About Lauren Alexander Augustine, Ph.D.

Lauren Alexander Augustine is the executive director for the Gulf Research Program. She is responsible for overseeing all aspects of management and use of the criminal settlement funds from the Deepwater Horizon disaster that were entrusted with the National Academies by the federal government. This includes fulfilling the vision, defining the strategic direction, and leading the development and implementation of this multidimensional, science-based program.

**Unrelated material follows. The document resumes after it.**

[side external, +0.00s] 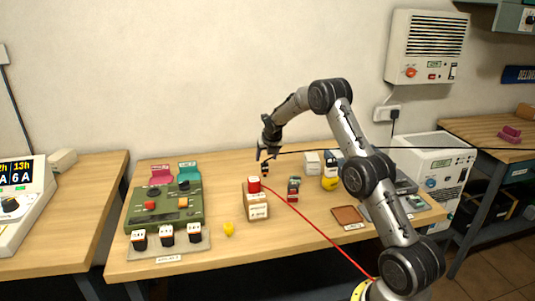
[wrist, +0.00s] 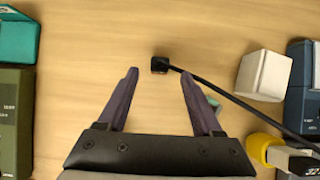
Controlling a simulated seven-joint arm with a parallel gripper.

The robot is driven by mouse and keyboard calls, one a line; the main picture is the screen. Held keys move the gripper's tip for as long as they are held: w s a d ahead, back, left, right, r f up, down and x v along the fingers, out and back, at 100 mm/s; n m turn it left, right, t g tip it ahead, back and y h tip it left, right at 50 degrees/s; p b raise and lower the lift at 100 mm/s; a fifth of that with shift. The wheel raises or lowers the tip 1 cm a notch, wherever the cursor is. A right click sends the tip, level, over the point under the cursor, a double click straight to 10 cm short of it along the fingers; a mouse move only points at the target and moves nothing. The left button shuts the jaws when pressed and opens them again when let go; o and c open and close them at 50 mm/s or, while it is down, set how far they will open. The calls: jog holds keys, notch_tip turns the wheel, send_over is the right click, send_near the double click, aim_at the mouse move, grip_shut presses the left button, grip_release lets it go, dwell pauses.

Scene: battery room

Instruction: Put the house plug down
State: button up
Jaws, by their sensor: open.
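A small black plug (wrist: 160,64) with a black cable, which I take to be the house plug, shows in the wrist view over the bare wood. It is centred between the tips of my gripper (wrist: 159,73), with clear gaps to both fingers. My gripper is open and grips nothing. In the side external view my gripper (side external: 266,154) points down above the back of the workbench (side external: 228,186). A small dark shape just below it may be the plug, but it is too small to be sure. I cannot tell whether the plug touches the wood.
A white box (wrist: 264,75) and a yellow object (wrist: 262,146) stand right of the plug. A green control panel (side external: 165,212) is at the left. A wooden box with a red top (side external: 254,184) stands in front, with a red cable running right. Bare wood surrounds the plug.

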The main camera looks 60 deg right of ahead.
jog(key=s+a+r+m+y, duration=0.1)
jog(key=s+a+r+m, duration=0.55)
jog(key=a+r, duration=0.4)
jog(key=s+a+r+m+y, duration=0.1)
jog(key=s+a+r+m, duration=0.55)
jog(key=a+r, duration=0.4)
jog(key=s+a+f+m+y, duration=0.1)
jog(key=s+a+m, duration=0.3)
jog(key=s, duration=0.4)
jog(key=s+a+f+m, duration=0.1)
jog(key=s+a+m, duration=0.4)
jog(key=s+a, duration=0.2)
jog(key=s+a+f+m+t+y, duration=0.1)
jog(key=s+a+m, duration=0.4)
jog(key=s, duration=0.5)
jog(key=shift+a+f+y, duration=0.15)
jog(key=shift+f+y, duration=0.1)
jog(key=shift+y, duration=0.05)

Since her tenure at the National Academies began in 2002, Augustine has gained experience working in a variety of roles on a broad range of topics pertaining to water, natural disasters, and resilience. Prior to joining the Gulf Research Program in 2018, she served as director of the Resilient America Program, which supports communities’ efforts to build resilience to extreme events using science and diverse stakeholder engagement. In addition, she has formerly served as country director for the African Science Academy Development Initiative, a decade-long program that built scientific capacity in national academies across Africa; as director of the Disasters Roundtable; and as a study director for the Water Science and Technology Board.

Outside of her work at the National Academies, Augustine has served on the World Economic Forum’s Global Agenda Council on Risk and Resilience; was a member of the Advisory Board for the American Geophysical Union’s Thriving Earth Exchange program; and was a juror for two resilience competitions, Rebuild by Design for recovery after Hurricane Sandy and Resilience by Design in San Francisco. She is also a NATO expert for the Civil Protection Group.

Augustine earned her B.S. in applied mathematics and systems engineering and her M.S. in environmental planning and policy from the University of Virginia, and her Ph.D. in an interdisciplinary program that combined physical hydrology, geomorphology, and ecology from Harvard University.